Host more parties and go to as many as you can accommodate.

Listen to your children as Oracles of the Otherwise.

Take a picnic with your monsters, and give thanks to them – hugging them after the last morsel of meal is dispatched.

Don’t be so quick to dust your living space and furniture. Be more hospitable towards untidiness. The fine surface of dust and the fluffy manacled balls of grime are archives of ‘your’ restless selves, memories of your embodied entanglement with a very material world, and paeans to your limitation.  

Meet a stranger and strike up a conversation – especially if that stranger doesn’t look or think like you.

Dance as often as you can, take up tai-chi or anything that breaks the monotony of your current posture.

Write love notes to cobblestones, to doorknobs, to windowpanes, to asphalt and potholes that make up your way.

Find out where shit comes from and where it goes to when it is flushed ‘away’.

Turn off the lights frequently and head outside. There’s an opera performance every night, courtesy of roving constellations of troubadour stars.  

Become a ghost-hugger, instead of a ghostbuster: look for the disappeared, for the lost, and things that exist outside the frame of the comprehensible, and sit with their phantomatic presence. Linger at ‘cool’ spots, nose around in shadowy places, or stay where there are ‘old things’. Ghosts don’t like new things.  

Offer to wash the feet of a stranger or a guest. Remember to wipe them dry when the ritual is complete. Offer no explanations for your irreverent actions.

Grow your food – you don’t have to move out of the city to look for enchantment.

Hold a ‘Rainbow Friday’ event, and invite your neighbourhood to gift away storied items that are meaningful to them.

Talk with your life-partner, where only stars and errant winds would dare eavesdrop on your nightly conversations of intimacy.

Stay a bit longer when hugging someone – longer than you are used to.

Let your TV’s default setting be ‘off’.

Use your hands more often.

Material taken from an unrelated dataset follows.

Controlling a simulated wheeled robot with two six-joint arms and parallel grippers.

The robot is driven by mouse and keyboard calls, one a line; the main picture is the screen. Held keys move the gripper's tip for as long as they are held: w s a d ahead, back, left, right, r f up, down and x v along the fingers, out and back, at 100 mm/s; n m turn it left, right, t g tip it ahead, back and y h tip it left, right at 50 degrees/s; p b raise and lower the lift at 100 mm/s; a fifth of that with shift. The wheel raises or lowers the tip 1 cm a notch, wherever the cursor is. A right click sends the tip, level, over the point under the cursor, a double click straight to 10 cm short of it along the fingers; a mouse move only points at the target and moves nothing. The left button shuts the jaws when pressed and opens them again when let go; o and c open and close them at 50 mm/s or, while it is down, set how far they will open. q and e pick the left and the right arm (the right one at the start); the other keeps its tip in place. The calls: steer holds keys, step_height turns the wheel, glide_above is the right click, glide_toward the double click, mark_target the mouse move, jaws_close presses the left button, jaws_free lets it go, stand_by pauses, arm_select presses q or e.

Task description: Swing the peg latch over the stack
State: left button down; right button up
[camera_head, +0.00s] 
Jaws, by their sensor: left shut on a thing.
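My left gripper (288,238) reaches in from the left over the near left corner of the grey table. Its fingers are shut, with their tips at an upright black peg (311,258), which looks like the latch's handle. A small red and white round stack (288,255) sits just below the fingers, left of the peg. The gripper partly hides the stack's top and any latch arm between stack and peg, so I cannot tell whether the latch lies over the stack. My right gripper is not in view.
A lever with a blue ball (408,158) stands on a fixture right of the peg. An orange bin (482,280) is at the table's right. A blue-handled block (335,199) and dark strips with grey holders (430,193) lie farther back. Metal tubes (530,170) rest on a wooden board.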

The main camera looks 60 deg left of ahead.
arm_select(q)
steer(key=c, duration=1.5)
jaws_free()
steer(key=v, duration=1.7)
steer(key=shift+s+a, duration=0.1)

Build something, get your hands dirty, and leave the traces of your effort stuck in your nails for as long as you can gloat about it.

When people ask what you do, instead of talking about your qualifications or what you are good at, say “My best” (thanks to Raven Robinson for this one).

Take un-photogenic photographs.

Cultivate a willingness to go to the limits of your longing, even if failure is certain. On the way, you might dimly hear the faint whispers of home.

Don’t pray for happiness alone. Welcome sadness, grief and terror. Let them happen to you and come in their waves. Offer them the same kindness you would offer good news.

Talk with a cow. Or make plans to visit a spider in her busy spinning.  

Insist on believing in magic. Magic is the dissolution of distance, the curious spontaneity of things in their ongoing iterativity.